I know, some people call it sex work. I don’t.
So I hope the deadline passes for the physician assisted dying bill, which is too watered down to be what we need, and we are left with no law at all.
No law is better than bad law.
But back to Justin Trudeau, The Great Apologizer.
Is it just me or is he now making apologizing for his behaviour all about how he’s so much better than everybody else at apologizing.
I mean, everybody and her Uncle Tom is ganging up on Ruth Ellen Brosseau as if she’s somehow to blame for Justin Trudeau storming across the floor of the House to, literally, push his colleagues around because they were, what? getting on his nerves?, and elbowing her in the breast.
Sure, an accident, but I don’t know if you’ve ever been elbowed in the breast because it hurts like hell.
Meanwhile, the fallout of his actions continues to be on her, with every Tom, Dick and Mary lining up to accuse her of “taking a dive” etc. It’s vicious shit, too, this lashing out in defence of Justin Trudeau, who, for all we know, is not as well balanced as his public relations would have us believe.
You know, lots of things were believed of Stephen Harper that turned out to be manifestly untrue.
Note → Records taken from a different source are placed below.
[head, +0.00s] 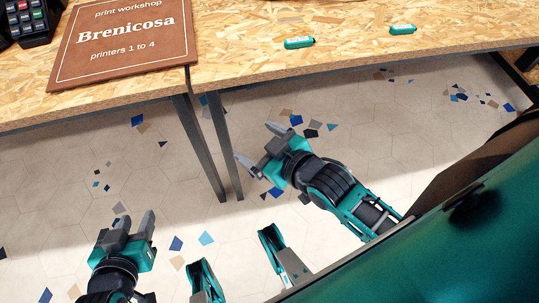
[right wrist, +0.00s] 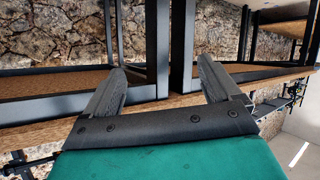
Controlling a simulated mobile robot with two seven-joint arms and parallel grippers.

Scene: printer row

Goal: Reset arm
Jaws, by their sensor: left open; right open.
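My left gripper (head: 135,225) is at the lower left of the head view, over the floor and in front of the tables. Its two fingers are apart with nothing between them. My right gripper (head: 256,146) is near the middle of the head view, by the table legs and nearer than the table edge. Its fingers are apart and empty. In the right wrist view, the two fingers of my right gripper (right wrist: 165,88) stand wide apart with only table frames and edges behind them.
Two wood-chip tables (head: 250,50) meet at the back, on dark metal legs (head: 205,150). A brown "Brenicosa" sign (head: 125,40), a dark keypad device (head: 30,20) and two teal bottles, one nearer (head: 299,43) and one farther (head: 403,29), lie on top.

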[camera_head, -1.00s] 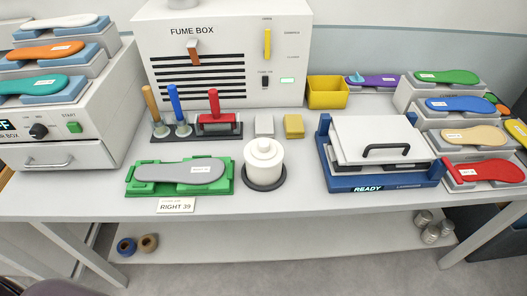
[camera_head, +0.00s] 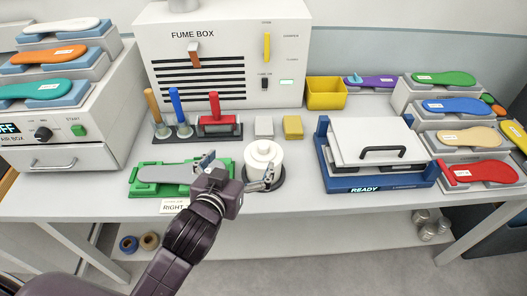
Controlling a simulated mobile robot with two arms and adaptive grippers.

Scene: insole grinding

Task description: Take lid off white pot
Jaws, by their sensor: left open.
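The white pot (camera_head: 259,175) stands upright on a dark round base (camera_head: 276,183) near the middle of the table. Its white lid (camera_head: 263,150) with a round knob is on top. My left gripper (camera_head: 240,170) is open at the pot's left and front side, with one finger near the front of the pot and the other over the green tray's right end. I cannot tell whether a finger touches the pot. My right gripper is not in view.
A grey insole (camera_head: 160,174) lies in a green tray (camera_head: 136,189), partly behind my left gripper. Handled tools (camera_head: 174,107) stand behind. Grey and yellow blocks (camera_head: 293,127) sit behind the pot. A blue press (camera_head: 350,184) stands to the right, with clear table between.

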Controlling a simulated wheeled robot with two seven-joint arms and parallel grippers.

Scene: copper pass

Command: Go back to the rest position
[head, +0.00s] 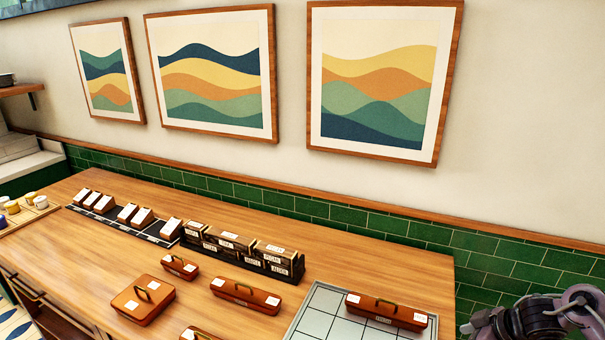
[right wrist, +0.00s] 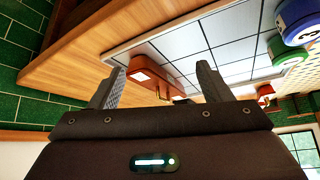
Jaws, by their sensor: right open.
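My right gripper (right wrist: 160,85) shows in the right wrist view with its two fingers apart and nothing between them. Past the fingers are the counter edge and a tiled tray. In the head view, part of my right arm (head: 535,320) is at the bottom right corner, beside the counter's right end; its fingertips are not clear there. My left gripper is in neither view.
A wooden counter (head: 90,240) runs along a green tiled wall. A grey tiled tray (head: 330,325) holds a copper box with a handle (head: 386,310). More copper boxes (head: 143,300) and a dark rack of labelled boxes (head: 240,262) stand left of it. Framed pictures (head: 378,80) hang above.

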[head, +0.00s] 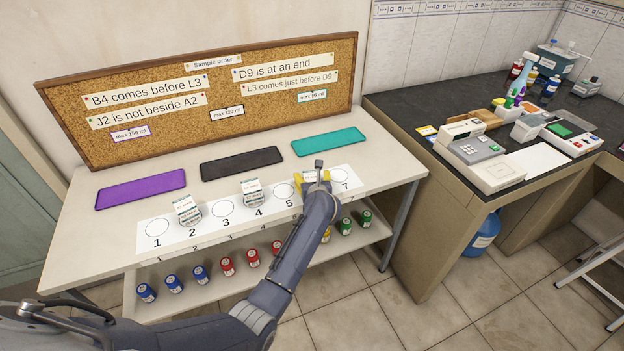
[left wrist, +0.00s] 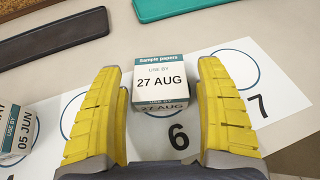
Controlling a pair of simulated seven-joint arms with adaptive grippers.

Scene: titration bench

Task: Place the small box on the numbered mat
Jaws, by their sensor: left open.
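The numbered mat (head: 268,200) is a white strip with circles along the front of the bench. My left gripper (head: 312,181) is open over position 6, with yellow fingers pointing down. Between its spread fingers in the left wrist view (left wrist: 160,68) is a small white and teal box (left wrist: 159,82) marked "Sample papers, USE BY 27 AUG". The box appears to stand in circle 6, with a gap to each finger. In the head view the gripper mostly hides it. Similar boxes stand at position 2 (head: 187,210) and position 4 (head: 252,190). My right gripper is not in view.
Behind the mat lie a purple pad (head: 141,189), a black pad (head: 241,163) and a teal pad (head: 328,141). A cork board (head: 205,130) with order notes stands at the back. Circles 1, 3, 5 and 7 look empty. Several coloured jars (head: 226,263) stand on the lower shelf.

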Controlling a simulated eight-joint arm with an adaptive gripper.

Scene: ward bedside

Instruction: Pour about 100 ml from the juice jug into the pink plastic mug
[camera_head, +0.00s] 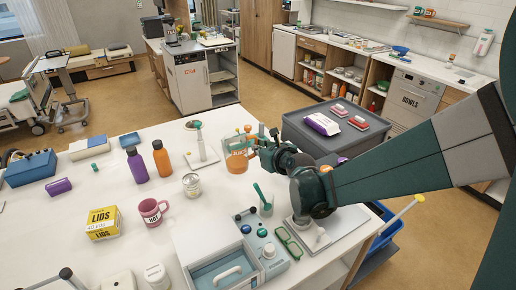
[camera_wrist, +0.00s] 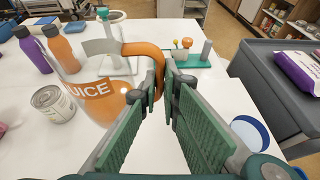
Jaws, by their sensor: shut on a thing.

Too.
Anyway, it’s all pretty disappointing, the reaction, and my own guess is that the incident is more significant than is being acknowledged, but I don’t know any more than anybody else, just that he’s at a stressful time of life, hormone-wise, and maybe he should see a doctor.
No one ever thinks the husband might need help because unlike the wife he doesn’t ask for it.
*Regardless of all the above, Peter Kent actually IS a piece of shit, so, no take back there, may he R.I.P.